start Task inputs

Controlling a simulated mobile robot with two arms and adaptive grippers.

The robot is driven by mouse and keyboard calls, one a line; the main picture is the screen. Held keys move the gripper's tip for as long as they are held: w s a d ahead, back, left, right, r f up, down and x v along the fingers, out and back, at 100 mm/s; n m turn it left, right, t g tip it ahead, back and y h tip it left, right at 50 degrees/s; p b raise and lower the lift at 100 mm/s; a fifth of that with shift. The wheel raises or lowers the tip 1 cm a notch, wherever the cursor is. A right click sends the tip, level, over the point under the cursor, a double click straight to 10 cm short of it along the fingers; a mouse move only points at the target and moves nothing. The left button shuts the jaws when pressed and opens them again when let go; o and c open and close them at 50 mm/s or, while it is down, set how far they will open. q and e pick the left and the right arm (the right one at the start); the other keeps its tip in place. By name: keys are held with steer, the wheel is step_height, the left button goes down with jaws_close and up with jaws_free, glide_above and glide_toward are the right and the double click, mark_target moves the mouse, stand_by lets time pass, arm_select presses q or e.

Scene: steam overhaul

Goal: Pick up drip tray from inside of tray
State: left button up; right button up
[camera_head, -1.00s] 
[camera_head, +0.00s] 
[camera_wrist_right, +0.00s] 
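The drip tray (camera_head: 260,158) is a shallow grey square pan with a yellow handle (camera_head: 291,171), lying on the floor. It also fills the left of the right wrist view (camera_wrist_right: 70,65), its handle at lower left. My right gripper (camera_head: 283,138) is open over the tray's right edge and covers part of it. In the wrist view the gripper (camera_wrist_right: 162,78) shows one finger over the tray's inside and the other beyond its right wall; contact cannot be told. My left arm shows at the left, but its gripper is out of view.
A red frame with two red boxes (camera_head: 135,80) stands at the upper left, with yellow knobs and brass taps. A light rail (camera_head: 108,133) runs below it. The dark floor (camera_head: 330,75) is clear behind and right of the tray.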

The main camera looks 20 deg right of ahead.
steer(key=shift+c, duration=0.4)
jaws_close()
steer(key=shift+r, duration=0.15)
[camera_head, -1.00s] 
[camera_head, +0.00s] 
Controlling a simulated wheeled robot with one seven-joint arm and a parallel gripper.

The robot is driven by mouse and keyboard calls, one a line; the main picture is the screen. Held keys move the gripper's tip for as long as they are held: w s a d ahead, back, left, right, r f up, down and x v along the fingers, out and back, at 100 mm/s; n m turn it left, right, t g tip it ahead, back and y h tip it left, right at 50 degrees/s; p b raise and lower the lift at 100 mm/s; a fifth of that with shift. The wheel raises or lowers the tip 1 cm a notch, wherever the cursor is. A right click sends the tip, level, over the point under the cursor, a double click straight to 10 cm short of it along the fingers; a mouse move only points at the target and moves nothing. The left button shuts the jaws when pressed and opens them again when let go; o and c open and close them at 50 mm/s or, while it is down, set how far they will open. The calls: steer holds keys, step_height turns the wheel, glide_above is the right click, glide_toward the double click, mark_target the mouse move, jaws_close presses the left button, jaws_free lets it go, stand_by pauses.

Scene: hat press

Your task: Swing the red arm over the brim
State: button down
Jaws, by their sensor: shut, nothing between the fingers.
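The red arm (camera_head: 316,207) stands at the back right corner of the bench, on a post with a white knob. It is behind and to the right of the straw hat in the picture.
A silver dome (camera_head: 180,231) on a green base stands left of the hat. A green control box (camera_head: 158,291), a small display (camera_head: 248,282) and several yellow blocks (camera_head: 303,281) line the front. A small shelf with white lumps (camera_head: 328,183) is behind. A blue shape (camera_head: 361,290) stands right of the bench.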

end Task inputs

**Task goal:** Pick out the lines containing the string "Scene" and show them.

**Output of the task:**
Scene: steam overhaul
Scene: hat press

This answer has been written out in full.